Last Updated on March 27, 2021
Discovering that the Three Kings (also called the Three Wise Men) are even more popular than Santa Clause in Spain was perhaps one of the most shocking things I learned during my visit. Seeing how differently the holiday is celebrated was really fascinating as a foreigner. Rather than giving gifts to one another on Christmas, as I’m accustomed to at home in the U.S., we gave gifts to one another on Dia de Los Reyes. The holiday is normally celebrated on January 6th but we celebrated it three days early, on January 3rd, to accommodate my tight travel schedule.

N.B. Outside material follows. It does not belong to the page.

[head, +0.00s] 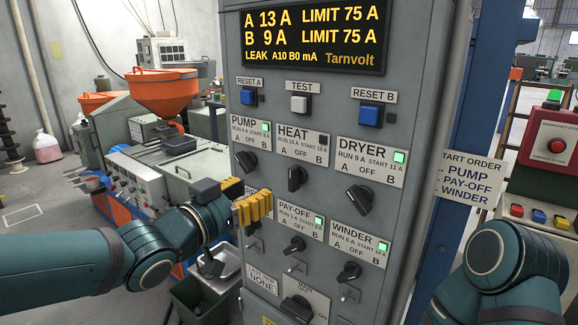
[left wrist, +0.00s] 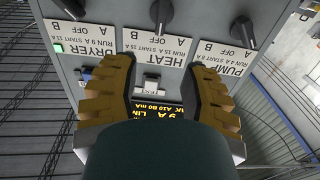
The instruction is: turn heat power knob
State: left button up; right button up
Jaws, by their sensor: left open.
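The heat knob (head: 296,178) is black and sits under the HEAT plate (head: 303,144) on the grey panel. Its grip stands about upright, under OFF, and the small lamp on its plate is dark. My left gripper (head: 252,208) has yellow-brown fingers and is to the lower left of the heat knob, apart from it, covering part of a plate below PUMP. In the left wrist view the picture is upside down; the heat knob (left wrist: 160,14) shows at the top centre, beyond the open, empty fingers (left wrist: 157,80). My right arm is at the lower right; its gripper is out of view.
The pump knob (head: 246,160) and dryer knob (head: 360,199) flank the heat knob, with green lamps lit. Pay-off (head: 294,244) and winder (head: 349,271) knobs are below. The display (head: 314,36) reads A 13 A, B 9 A. An orange hopper machine (head: 165,92) stands left.

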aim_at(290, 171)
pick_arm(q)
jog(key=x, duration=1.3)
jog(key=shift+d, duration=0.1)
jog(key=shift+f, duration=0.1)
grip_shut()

On Three Kings Day, it is popular tradition to eat Roscón: a sweet donut-shaped bread the size of a cake. The top is usually covered in glacier cherries and sweet sugar. To make the treat even MORE exciting, there is a small King figurine baked INSIDE of it as well as a hidden bean so you must not eat too quickly! It is said that whoever finds the King gets good luck for the next year and whoever finds the bean pays for the Roscón.
While enjoying my slice of the Roscón, I could feel myself biting into a plastic bag. Out from my mouth, I pulled out a baggy that contained inside …. the dreaded bean.
JUST KIDDING – I GOT THE KING! I GOT THE KINGGG! I WAS THE KING!
After putting on my golden paper crown, Jorge’s mom also found another King in her Roscón. TWO KINGS IN ONE ROSCÓN!? But how!? We agreed to share our King-hood like good Kings should. The Roscón must have been an exceptionally lucky one to possess not one but two Kings inside. This better mean 2017 is going to be a great year.
After finishing our early celebration of the Three Wise Men, Jorge, his family, and I all set off on the last leg of our adventure through Spain. Our final destination was Valencia: the third biggest city in all of Spain. We drove around 2 hours away to visit his aunt and uncle who had kindly prepared a big lunch for all of us. (An awesome introduction to what turned out to be an awesome city.)